[TASK TO CARRY OUT] Reproduce the section of the listing that begins at the line containing "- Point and" and finishes at the line containing "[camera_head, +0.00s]". Include both end lines and nothing beyond them.

-------

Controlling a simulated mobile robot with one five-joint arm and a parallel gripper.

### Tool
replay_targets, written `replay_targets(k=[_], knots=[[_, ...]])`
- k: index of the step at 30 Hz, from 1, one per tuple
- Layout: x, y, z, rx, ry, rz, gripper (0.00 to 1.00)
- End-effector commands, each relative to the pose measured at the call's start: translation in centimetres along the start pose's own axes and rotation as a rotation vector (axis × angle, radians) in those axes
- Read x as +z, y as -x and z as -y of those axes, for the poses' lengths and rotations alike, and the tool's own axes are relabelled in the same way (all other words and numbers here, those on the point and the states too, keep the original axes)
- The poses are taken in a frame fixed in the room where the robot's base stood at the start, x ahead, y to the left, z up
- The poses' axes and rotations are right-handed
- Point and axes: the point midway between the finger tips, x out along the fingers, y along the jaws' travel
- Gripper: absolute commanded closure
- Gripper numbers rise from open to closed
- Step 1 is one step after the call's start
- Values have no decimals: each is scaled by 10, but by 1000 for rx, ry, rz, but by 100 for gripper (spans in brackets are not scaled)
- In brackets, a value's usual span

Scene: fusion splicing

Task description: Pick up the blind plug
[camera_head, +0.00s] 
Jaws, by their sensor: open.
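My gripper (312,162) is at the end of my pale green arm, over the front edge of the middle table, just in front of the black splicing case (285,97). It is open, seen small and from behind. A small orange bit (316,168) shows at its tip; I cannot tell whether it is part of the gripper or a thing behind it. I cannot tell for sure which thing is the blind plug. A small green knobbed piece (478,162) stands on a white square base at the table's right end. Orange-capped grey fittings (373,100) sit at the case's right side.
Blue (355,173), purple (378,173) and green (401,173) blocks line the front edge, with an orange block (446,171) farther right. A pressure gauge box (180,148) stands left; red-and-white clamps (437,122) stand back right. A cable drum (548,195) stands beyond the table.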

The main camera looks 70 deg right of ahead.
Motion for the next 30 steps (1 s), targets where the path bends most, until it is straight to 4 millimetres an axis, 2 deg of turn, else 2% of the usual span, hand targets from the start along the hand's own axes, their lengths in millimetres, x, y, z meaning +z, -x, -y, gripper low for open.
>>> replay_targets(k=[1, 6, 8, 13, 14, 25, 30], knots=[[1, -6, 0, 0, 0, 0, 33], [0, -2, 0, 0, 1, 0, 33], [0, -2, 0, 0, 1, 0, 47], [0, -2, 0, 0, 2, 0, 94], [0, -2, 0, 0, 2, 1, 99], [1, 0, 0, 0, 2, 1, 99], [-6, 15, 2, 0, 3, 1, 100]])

-------

[EXPECTED OUTPUT]
- Point and axes: the point midway between the finger tips, x out along the fingers, y along the jaws' travel
- Gripper: absolute commanded closure
- Gripper numbers rise from open to closed
- Step 1 is one step after the call's start
- Values have no decimals: each is scaled by 10, but by 1000 for rx, ry, rz, but by 100 for gripper (spans in brackets are not scaled)
- In brackets, a value's usual span

Scene: fusion splicing

Task description: Pick up the blind plug
[camera_head, +0.00s] 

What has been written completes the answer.